@Spark17 @gloomycats @ecasti @Sub
Thank you for pointing this out, I’ve never seen this review and I didn’t notice this issue.
Everybody pleases chill, 35uA of current is really not a dangerous amount and I can assure you that you can solder 95% of common hobbyist electronic components with this soldering iron without damaging the components because of the unisolated soldering tip.
I and my colleagues have soldered numerous MAKERbuinos with this soldering iron and they were undamaged. In fact, boards and kits made for makers and hackers (e.g. Arduino boards) are made pretty robust and you’ll have a hard time breaking them (especially the 8-bit MCU’s on them, I’ve managed to completely break just a couple of them in my hardware hacking career).

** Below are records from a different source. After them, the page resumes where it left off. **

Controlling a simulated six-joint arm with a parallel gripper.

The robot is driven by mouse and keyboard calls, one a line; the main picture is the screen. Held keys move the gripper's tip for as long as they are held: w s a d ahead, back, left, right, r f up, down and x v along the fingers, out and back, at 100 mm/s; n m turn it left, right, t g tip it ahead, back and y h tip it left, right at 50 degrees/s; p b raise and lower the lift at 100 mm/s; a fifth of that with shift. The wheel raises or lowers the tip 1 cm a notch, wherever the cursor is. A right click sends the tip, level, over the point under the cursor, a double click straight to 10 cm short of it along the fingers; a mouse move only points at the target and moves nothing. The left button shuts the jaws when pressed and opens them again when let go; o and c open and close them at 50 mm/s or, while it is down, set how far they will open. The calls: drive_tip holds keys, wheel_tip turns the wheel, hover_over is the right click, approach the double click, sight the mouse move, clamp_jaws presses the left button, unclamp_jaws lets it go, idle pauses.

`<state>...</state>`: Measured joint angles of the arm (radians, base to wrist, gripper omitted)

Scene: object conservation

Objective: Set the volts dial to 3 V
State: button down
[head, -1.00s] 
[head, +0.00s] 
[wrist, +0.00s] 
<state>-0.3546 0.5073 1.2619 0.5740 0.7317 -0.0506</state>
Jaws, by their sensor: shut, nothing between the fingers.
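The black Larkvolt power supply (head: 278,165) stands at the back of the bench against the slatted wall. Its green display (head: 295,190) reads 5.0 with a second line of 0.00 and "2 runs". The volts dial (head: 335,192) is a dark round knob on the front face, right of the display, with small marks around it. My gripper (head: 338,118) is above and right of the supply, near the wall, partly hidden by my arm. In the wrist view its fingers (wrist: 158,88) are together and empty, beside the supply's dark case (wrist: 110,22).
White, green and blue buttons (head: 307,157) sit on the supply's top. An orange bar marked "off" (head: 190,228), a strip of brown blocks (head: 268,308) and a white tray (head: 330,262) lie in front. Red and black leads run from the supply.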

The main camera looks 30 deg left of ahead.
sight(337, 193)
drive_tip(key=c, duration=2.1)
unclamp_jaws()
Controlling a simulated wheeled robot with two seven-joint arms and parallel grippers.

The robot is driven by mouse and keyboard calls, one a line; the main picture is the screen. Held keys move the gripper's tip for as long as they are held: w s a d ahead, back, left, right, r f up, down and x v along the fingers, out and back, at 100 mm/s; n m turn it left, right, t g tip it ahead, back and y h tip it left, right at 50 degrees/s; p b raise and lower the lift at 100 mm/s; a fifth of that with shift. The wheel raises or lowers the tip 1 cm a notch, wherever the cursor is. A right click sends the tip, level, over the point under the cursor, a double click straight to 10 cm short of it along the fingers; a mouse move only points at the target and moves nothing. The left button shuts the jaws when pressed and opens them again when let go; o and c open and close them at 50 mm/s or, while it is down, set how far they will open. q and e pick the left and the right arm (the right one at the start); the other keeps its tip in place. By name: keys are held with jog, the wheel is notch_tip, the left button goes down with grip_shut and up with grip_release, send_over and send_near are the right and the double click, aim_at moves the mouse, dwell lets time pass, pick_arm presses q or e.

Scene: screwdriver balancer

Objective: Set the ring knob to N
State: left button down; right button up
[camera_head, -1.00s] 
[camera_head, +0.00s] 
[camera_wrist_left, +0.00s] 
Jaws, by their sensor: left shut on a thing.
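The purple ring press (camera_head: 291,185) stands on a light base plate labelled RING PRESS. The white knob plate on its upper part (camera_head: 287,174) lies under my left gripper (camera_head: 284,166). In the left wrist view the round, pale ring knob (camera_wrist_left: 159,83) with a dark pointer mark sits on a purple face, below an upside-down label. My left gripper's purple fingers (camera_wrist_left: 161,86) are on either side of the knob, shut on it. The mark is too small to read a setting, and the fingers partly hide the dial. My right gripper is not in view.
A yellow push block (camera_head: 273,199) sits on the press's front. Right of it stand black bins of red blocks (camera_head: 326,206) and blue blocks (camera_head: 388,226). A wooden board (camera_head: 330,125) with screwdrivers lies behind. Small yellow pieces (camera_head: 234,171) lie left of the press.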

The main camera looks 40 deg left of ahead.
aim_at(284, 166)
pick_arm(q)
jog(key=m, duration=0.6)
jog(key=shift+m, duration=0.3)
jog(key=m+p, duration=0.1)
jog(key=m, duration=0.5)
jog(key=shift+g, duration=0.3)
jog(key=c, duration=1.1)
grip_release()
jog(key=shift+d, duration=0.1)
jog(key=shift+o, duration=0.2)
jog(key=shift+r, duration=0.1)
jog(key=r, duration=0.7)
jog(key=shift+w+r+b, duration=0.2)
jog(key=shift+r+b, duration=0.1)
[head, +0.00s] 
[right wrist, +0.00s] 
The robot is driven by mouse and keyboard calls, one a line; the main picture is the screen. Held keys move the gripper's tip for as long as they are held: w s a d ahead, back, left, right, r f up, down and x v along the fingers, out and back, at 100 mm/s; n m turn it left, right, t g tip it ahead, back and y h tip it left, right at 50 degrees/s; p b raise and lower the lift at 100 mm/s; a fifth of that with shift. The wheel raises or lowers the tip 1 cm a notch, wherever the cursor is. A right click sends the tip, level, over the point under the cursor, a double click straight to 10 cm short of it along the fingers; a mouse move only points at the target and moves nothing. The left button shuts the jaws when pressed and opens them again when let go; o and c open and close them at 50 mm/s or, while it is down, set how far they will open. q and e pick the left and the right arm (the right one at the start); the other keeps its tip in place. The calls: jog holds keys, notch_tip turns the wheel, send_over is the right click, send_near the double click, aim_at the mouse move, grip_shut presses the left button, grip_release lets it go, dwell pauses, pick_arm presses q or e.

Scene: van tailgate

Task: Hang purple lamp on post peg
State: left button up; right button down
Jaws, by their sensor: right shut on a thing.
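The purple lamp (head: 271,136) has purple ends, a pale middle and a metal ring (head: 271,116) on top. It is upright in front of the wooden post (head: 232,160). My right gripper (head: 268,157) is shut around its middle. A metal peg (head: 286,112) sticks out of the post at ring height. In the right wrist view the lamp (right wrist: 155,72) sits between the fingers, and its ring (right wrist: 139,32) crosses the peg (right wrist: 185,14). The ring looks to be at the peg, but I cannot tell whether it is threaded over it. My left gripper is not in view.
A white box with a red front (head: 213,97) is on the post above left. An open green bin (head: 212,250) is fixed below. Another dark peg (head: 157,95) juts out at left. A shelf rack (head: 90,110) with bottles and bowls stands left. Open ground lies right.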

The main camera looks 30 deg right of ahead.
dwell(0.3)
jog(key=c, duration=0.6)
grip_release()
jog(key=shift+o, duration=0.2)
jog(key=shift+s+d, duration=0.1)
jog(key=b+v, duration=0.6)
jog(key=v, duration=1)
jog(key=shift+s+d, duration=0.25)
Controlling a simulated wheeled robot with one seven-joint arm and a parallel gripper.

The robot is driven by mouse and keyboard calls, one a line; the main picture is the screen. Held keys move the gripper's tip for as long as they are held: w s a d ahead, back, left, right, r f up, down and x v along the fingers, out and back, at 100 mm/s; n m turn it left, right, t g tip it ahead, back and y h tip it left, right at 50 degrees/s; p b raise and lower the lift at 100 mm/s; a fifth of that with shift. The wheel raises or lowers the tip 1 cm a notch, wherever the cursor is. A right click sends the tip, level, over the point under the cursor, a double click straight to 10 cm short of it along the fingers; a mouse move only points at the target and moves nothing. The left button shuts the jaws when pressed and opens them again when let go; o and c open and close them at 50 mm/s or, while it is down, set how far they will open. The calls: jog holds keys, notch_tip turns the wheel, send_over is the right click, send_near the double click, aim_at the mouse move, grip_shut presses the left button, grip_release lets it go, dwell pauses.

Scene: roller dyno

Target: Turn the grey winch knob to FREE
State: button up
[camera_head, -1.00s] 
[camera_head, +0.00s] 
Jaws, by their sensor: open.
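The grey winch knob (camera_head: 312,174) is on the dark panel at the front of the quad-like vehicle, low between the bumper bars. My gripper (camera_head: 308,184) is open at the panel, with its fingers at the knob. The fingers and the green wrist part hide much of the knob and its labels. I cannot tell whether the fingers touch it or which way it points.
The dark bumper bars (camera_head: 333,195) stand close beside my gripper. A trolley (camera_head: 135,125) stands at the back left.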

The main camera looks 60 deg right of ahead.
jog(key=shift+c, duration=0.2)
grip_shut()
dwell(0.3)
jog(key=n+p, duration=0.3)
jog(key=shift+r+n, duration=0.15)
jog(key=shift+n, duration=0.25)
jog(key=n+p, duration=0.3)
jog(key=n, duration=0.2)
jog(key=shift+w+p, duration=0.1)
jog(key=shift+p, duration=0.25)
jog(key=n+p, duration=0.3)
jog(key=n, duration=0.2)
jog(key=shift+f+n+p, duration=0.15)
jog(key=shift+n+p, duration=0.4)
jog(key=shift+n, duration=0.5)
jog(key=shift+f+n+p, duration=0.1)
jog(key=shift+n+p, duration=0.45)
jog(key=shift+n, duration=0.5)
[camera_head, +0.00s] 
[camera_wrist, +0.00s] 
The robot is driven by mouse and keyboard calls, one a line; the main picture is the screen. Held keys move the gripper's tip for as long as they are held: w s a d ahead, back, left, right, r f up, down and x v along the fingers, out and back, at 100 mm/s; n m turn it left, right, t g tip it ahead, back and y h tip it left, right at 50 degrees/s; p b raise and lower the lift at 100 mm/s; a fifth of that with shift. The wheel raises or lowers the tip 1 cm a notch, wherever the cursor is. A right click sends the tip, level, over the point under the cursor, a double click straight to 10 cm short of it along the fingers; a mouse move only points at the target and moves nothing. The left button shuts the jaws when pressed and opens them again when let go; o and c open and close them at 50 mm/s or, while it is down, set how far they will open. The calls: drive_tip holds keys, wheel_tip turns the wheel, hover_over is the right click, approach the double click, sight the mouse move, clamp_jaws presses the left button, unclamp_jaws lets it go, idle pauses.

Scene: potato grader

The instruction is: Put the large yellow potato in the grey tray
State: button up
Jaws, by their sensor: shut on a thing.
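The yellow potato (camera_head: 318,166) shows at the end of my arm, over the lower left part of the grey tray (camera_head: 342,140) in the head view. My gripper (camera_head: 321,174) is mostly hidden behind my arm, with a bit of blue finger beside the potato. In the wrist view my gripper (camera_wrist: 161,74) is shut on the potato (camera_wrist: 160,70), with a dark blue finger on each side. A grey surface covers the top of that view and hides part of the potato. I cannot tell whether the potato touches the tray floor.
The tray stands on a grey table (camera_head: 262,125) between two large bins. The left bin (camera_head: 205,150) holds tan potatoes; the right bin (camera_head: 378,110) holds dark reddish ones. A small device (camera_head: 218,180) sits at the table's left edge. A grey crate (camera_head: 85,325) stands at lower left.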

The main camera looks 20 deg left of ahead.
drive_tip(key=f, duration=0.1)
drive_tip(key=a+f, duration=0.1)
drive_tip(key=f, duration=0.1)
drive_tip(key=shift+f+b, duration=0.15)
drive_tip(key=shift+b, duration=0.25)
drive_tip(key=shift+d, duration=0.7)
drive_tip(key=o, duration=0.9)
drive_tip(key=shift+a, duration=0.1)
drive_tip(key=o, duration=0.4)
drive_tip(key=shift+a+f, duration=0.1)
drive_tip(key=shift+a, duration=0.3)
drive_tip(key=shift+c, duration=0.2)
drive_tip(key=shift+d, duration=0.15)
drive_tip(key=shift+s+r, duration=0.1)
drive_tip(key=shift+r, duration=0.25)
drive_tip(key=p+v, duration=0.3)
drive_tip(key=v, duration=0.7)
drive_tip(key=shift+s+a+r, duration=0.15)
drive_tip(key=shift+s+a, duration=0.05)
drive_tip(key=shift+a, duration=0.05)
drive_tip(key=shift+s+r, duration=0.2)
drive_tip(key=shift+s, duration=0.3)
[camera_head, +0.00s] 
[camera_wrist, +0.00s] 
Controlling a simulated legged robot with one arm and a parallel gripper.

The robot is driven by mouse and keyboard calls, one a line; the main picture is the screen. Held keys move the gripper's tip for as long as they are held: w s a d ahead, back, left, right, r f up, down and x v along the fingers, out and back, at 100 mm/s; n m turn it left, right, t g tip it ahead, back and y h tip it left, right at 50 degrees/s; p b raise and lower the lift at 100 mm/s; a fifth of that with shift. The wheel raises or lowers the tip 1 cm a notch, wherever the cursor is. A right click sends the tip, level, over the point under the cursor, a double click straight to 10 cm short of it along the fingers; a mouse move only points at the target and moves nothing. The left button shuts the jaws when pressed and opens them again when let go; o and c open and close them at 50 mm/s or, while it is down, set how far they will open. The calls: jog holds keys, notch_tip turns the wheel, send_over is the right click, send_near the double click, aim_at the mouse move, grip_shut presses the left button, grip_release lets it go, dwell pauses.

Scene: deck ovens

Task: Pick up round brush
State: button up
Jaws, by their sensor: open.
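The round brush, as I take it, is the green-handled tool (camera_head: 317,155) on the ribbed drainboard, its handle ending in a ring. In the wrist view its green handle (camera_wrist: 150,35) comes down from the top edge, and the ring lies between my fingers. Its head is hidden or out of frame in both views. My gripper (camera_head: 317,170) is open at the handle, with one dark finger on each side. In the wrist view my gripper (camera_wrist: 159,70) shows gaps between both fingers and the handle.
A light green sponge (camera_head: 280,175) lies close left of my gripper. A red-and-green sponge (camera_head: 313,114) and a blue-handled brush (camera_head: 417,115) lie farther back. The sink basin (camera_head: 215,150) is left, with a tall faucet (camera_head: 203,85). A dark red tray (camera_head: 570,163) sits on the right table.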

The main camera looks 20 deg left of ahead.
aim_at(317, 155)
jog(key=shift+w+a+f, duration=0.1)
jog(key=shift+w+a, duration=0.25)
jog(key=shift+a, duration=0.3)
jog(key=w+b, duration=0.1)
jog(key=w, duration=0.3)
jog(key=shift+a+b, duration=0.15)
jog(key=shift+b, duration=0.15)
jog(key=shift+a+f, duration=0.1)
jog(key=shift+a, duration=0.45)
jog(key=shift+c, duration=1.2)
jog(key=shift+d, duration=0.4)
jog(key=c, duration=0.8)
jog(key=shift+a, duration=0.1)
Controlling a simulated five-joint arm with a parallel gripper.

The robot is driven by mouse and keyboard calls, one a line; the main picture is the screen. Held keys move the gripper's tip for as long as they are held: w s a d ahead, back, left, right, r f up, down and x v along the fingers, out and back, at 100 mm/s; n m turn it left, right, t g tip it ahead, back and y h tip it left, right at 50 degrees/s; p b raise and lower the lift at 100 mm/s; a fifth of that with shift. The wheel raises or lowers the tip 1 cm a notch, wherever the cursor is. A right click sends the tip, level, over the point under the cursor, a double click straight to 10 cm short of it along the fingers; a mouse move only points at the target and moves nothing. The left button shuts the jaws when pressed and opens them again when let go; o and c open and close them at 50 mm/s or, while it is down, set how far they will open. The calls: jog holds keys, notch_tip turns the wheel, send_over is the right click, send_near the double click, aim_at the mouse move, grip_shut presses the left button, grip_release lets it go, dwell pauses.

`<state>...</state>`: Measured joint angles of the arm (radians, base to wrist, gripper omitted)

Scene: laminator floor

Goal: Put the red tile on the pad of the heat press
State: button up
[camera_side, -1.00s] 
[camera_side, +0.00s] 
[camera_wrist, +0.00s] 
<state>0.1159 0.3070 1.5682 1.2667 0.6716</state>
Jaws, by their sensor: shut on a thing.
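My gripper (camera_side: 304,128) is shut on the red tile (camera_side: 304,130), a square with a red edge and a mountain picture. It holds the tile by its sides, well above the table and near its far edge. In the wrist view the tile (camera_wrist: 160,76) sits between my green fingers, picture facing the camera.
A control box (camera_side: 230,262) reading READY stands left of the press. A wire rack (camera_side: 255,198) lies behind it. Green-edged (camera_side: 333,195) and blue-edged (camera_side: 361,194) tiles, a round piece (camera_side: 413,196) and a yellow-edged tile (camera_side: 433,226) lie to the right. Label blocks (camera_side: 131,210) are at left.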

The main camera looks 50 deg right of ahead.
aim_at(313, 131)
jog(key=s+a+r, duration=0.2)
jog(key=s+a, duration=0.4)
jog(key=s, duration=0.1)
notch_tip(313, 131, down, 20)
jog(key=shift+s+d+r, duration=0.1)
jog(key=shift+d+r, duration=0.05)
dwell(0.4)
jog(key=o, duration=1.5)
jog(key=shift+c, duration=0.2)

The only thing you have to be aware of is that these soldering irons must be plugged in a USB adapter that can supply at least 1.5A of current and a 2A supply would be optimal. The soldering iron work fine with some desktops and laptops and from my testing there is really not a pattern and the only way to know if it works is to either check your computer’s motherboard’s datasheet or just plug in the soldering iron and see whether it’s getting enough power to heat properly and melt solder at a decent rate.
In fact, this unisolated soldering tip problem can be found in many cheap soldering irons powered with 230 or 110V (you’re not going to get electrocuted with 230V but on some cheap models there is usually a small leakage sufficient for powering an LED similar to what the guy was telling in the video. In other words, your “regular” soldering iron might be doing the same thing without you actually knowing it.
P.S. I don’t really understand the theory behind this “voltage leakage” that is happening when plugging the USB soldering iron in a 5V power adapter, can somebody please shortly explain it to me. Thanks!